Cette peinture en fin de compte n’a rien de vraiment expressionniste. Ce serait également une erreur d’accuser Bellefleur de trop se fier à de bonnes vieilles recettes et de lui reprocher de ne se concentrer que sur les modalités de l’élaboration de son art. Au contraire, ses gestes et ses actions concertés favorisent l’immersion du spectateur dans la masse pigmentée ; Philippe Bellefleur fait de ces séquences une forme de voyage intérieur. Dans cette confrontation, le temps de lecture entre en jeu. La trajectoire de l’ombre et de la lumière se veut ainsi une forme de chemin vers la connaissance. Le visible se révèle à travers la graduelle succession d’obstacles. L’œil suit un itinéraire allant de l’opaque au clair. Il s’appuie aux glacis, aux accidents, aux inscriptions sur les plages de couleur-surface. Il se grise aux trames miroitantes des couches de peinture pour s’accrocher finalement au « bouquet » de feux d’artifice qui les couronnent en s’imposant à lui, jubilatoires. Comme à travers une suite de distillations successives, ce lent surgissement tente de laisser apparaître quelque chose qui tiendrait de l’éblouissement.

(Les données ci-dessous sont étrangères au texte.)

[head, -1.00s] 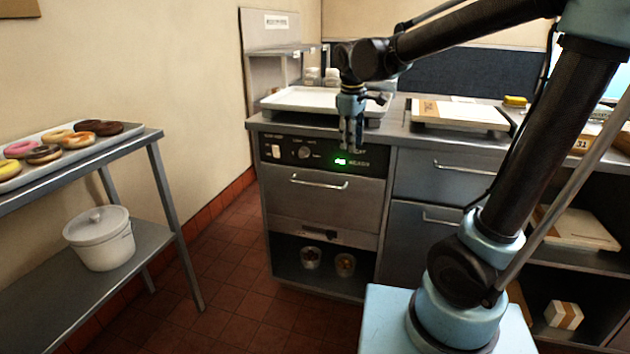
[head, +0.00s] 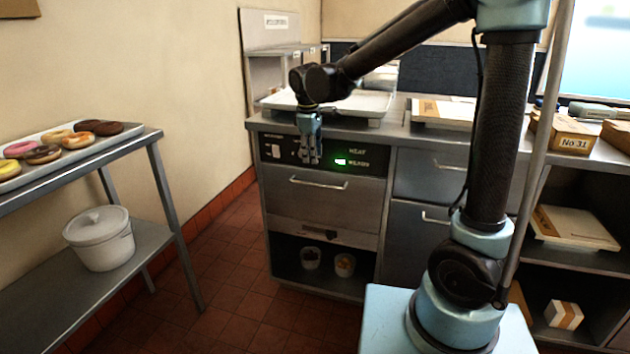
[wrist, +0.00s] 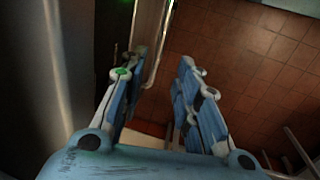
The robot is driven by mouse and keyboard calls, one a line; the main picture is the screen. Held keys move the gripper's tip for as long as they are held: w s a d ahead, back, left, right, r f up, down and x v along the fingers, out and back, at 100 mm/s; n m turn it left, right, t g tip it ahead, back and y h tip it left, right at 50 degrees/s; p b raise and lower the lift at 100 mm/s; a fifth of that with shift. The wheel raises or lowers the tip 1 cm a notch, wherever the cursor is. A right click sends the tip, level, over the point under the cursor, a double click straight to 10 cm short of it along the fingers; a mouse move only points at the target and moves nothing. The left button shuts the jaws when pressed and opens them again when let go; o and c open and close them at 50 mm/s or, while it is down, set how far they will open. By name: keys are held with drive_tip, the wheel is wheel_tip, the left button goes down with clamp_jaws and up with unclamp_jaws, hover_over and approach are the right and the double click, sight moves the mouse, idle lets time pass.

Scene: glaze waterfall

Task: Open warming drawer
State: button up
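The warming drawer (head: 325,207) is the steel front under a black control panel with a green light, in the head view. It is shut. Its bar handle (head: 320,183) runs across near the top. My gripper (head: 311,160) points down in front of the control panel, just above the handle. In the wrist view my gripper (wrist: 163,62) is open, its two blue fingers apart with nothing held. The handle (wrist: 158,50) shows as a pale bar between the fingers, nearer the left one. I cannot tell whether a finger touches it.
The counter (head: 403,133) above holds a white tray (head: 345,104). A rack with a doughnut tray (head: 70,160) and a white pot (head: 100,238) stands left. The tiled floor (head: 225,270) between is clear.

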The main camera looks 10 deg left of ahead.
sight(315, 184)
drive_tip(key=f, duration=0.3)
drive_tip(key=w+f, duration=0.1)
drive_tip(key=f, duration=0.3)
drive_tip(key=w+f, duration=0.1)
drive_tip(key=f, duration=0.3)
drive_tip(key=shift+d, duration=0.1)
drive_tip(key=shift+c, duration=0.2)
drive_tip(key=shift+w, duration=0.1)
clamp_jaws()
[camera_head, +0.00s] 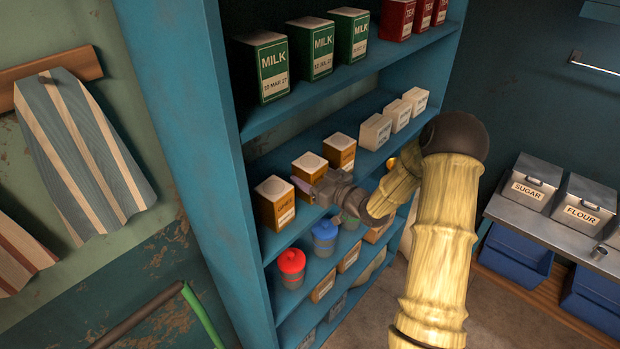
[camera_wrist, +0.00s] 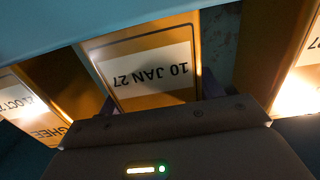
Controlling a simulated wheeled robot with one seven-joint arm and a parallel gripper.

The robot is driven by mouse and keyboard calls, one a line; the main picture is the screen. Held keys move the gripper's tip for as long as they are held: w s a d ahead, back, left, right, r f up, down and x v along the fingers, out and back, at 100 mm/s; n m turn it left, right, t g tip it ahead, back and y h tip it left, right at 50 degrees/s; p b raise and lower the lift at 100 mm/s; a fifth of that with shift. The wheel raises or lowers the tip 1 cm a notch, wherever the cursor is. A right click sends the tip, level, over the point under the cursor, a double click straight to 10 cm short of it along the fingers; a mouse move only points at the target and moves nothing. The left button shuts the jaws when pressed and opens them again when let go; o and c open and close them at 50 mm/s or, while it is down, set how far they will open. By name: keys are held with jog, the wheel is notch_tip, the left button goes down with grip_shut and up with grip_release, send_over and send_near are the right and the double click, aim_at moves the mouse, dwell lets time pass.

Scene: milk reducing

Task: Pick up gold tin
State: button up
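Three gold tins stand in a row on the middle shelf: a left tin (camera_head: 275,203) labelled GHEE, a middle tin (camera_head: 309,168) and a right tin (camera_head: 340,151). My gripper (camera_head: 305,187) is at the front of the middle tin and partly covers it. In the wrist view, the middle tin (camera_wrist: 150,68) fills the centre, its label reading 10 JAN 27 upside down. Dark fingers show low at both sides of this tin. The fingers look open around it; contact is hidden. The GHEE tin (camera_wrist: 30,110) and another gold tin (camera_wrist: 300,75) flank it.
Green milk tins (camera_head: 313,50) and red tins stand on the shelf above. White tins (camera_head: 376,131) stand right of the gold ones. Red (camera_head: 291,262) and blue (camera_head: 324,233) lidded jars are below. The shelf unit's blue side panel (camera_head: 205,150) is at left.

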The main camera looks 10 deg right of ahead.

PHILIPPE BELLEFLEUR – OMBRE ET LUMIERE
Galerie d’Arts Contemporains
2140, rue Crescent Montréal
Tél. : 514 844-6711
Du 20 octobre au 6 novembre 2011
NOTES BIOGRAPHIQUES
Philippe Bellefleur est titulaire d’une maîtrise ès arts de l’Université de Montréal (1965). Il entreprend l’étude de la gravure et de la peinture au cours d’un stage en France, à Aix-en-Provence (1967-1968) avant d’obtenir son diplôme en beaux-arts de l’Université Concordia. Parallèlement à ses activités de création, il mène une carrière d’enseignant. Il commence à exposer ses œuvres dès 1966 et, par la suite, il a l’occasion de les présenter au cours d’une vingtaine d’expositions individuelles et d’une trentaine d’expositions de groupe. Ses peintures font partie de prestigieuses collections.